Going through the material below, please gather all lines with the word "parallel" in them.

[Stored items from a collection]
>>
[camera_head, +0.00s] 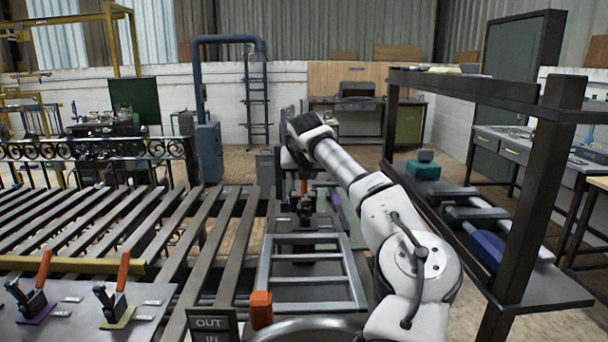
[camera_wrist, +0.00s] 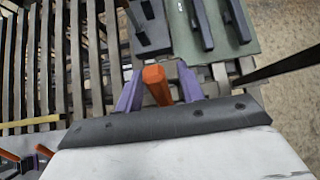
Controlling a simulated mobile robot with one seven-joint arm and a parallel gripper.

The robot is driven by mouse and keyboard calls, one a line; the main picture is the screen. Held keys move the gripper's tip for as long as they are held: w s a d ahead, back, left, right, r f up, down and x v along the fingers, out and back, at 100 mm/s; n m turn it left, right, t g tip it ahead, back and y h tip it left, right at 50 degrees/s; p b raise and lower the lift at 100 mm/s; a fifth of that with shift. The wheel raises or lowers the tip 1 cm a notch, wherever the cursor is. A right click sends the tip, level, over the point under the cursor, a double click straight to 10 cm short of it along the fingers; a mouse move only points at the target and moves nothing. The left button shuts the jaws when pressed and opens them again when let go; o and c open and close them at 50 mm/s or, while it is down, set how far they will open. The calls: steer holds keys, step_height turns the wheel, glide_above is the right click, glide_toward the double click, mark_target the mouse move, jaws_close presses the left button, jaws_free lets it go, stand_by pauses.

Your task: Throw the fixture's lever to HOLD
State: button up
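My gripper (camera_wrist: 160,82) has two purple fingers, set apart. An orange lever handle (camera_wrist: 157,86) stands between them in the wrist view, with a narrow gap showing on each side. In the head view my arm reaches to the fixture (camera_head: 306,206) beyond the grey frame, where a small orange handle (camera_head: 304,187) shows beneath my wrist. The fingers are hidden there. I cannot read a HOLD mark in either view, nor tell the lever's setting.
Two more orange-handled levers, a left one (camera_head: 43,269) and a right one (camera_head: 123,270), stand on a plate at the lower left. An OUT/IN sign (camera_head: 209,323) is beside an orange block (camera_head: 261,309). A dark rack (camera_head: 518,200) stands close at the right.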

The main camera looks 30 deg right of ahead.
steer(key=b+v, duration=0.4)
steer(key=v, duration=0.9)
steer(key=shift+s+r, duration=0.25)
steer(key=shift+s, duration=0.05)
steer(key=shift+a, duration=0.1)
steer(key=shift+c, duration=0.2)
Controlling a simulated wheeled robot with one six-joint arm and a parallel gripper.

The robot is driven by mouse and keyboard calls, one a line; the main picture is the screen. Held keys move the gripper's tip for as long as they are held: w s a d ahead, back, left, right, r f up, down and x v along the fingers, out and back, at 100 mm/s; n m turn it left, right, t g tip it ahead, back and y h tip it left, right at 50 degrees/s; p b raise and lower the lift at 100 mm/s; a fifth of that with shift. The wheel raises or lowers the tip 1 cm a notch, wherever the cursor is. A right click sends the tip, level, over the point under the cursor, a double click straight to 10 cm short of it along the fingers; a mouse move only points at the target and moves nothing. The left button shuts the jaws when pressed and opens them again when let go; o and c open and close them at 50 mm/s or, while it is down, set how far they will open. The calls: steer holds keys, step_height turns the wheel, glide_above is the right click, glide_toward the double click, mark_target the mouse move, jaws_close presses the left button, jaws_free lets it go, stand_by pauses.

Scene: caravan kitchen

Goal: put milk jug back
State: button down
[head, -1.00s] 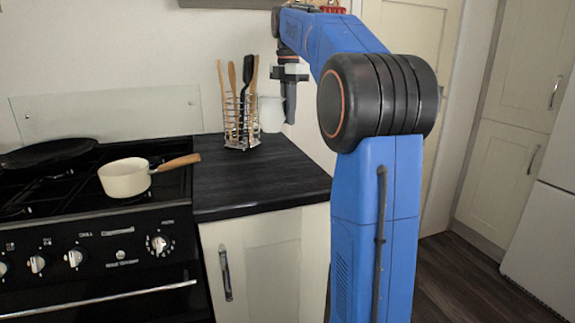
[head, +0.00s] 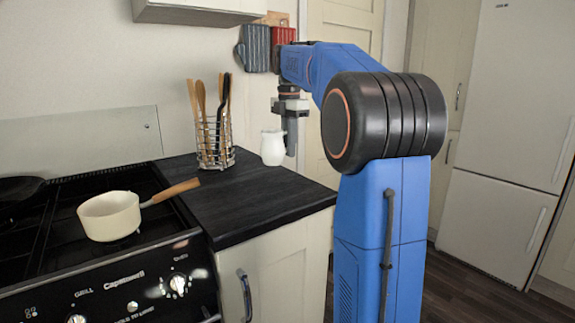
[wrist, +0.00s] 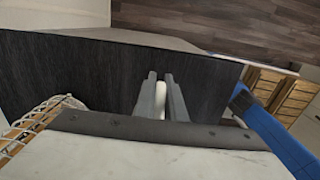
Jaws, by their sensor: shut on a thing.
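The small white milk jug (head: 273,147) is upright at the back right of the black worktop (head: 262,205) in the head view. My gripper (head: 291,140) points down at the jug's right side, with its fingers shut on it, seemingly at the handle. In the wrist view a white part of the jug (wrist: 160,100) shows between the two grey fingers (wrist: 162,92); the rest is hidden. I cannot tell whether the jug's base touches the worktop or is just above it.
A wire utensil holder (head: 215,145) stands left of the jug. A cream saucepan (head: 110,215) sits on the black stove, its wooden handle reaching toward the worktop. Grey and red oven mitts (head: 256,48) hang behind my arm. The front of the worktop is clear.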

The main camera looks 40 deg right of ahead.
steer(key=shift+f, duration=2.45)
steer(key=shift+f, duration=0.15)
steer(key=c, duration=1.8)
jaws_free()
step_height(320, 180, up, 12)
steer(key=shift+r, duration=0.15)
<<
_REPLY TO THE EXERCISE_
Controlling a simulated mobile robot with one seven-joint arm and a parallel gripper.
Controlling a simulated wheeled robot with one six-joint arm and a parallel gripper.

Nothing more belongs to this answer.